Rubrics weren’t bad in theory but as with everything the DOE touched, awful in execution.

They are standards for grading. For example, if the class did a skit, what would be a 100, what would be a 90, what content would be looked for, etc. Not only did it make it easy for the students to understand what was expected of them, it made it easy for the teacher to grade.

The problem was that by this point the DOE decided that the students needed to be in every step of the process. The class had to develop the rubrics. They decided what passing or failing meant, they decided all aspects of grading. Now in reality a good teacher could guide the outcome so no class had a standard like “45 is a passing grade” but it was a lot of wasted class time and effort.

Yes it helped the students take ownership of the learning process, but I was always of the opinion that my students could take ownership of it simply by showing up prepared with a pen and paper, which they rarely did. You see, the DOE was in love with high-concept ideas that might have worked in high performing schools with high level kids but that is not the reality of the majority of NYC schools. Most students don’t have stable homes, most students are not motivated by school. And with the low-level kids I usually worked with, attendance rates often hovered around 70%. When they showed up they might not have their textbooks, and homework? The homework rate was ridiculously low. And I was being judged based on those students.

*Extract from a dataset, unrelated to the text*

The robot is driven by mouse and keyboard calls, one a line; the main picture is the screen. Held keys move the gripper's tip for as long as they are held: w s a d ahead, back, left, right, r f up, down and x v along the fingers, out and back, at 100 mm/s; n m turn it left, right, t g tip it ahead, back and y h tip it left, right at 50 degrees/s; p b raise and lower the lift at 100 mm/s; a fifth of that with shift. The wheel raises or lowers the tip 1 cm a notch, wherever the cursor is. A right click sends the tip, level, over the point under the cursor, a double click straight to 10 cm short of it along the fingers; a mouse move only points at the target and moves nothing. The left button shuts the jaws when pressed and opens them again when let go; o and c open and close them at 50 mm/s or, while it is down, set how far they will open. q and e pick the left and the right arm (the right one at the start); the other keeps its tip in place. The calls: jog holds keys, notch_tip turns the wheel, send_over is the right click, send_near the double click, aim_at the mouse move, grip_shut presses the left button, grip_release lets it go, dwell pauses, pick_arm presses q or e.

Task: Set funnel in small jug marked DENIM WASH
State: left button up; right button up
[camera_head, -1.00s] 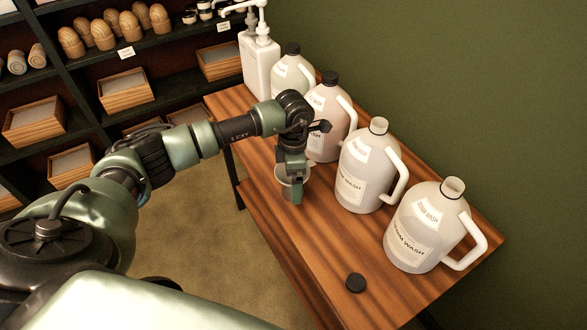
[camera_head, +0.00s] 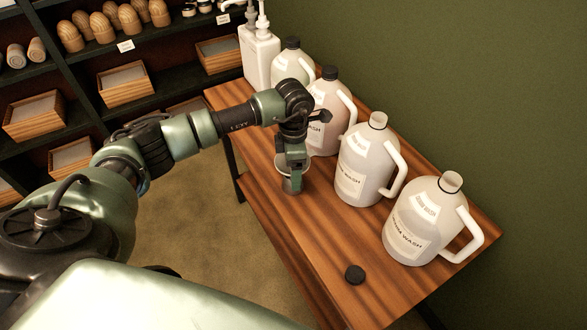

I do believe that students will rise to the level they are treated, but I also believe that students do have to meet a minimal level of effort. And while I agree that school should be interesting, we are not there to put on a show. At some point it is up the student to realize the value of school and, at least to an extent, motivate themselves.

I can accept a lot of things, but when a failing student is held against me by lowering my passing rate, and the student missed 2/3 of the class, how is that my fault? I can’t teach a student who isn’t there.

I also can’t teach a student who is wearing headphones, talking on a cell phone, throwing books out the window or walking out the room whenever they want. Yet the DOE felt that eliciting the Aim was the answer.

TO BE CONTINUED

Part One can be found here,
Part Two is here,
you can find Part Three here,
and Part Four is here.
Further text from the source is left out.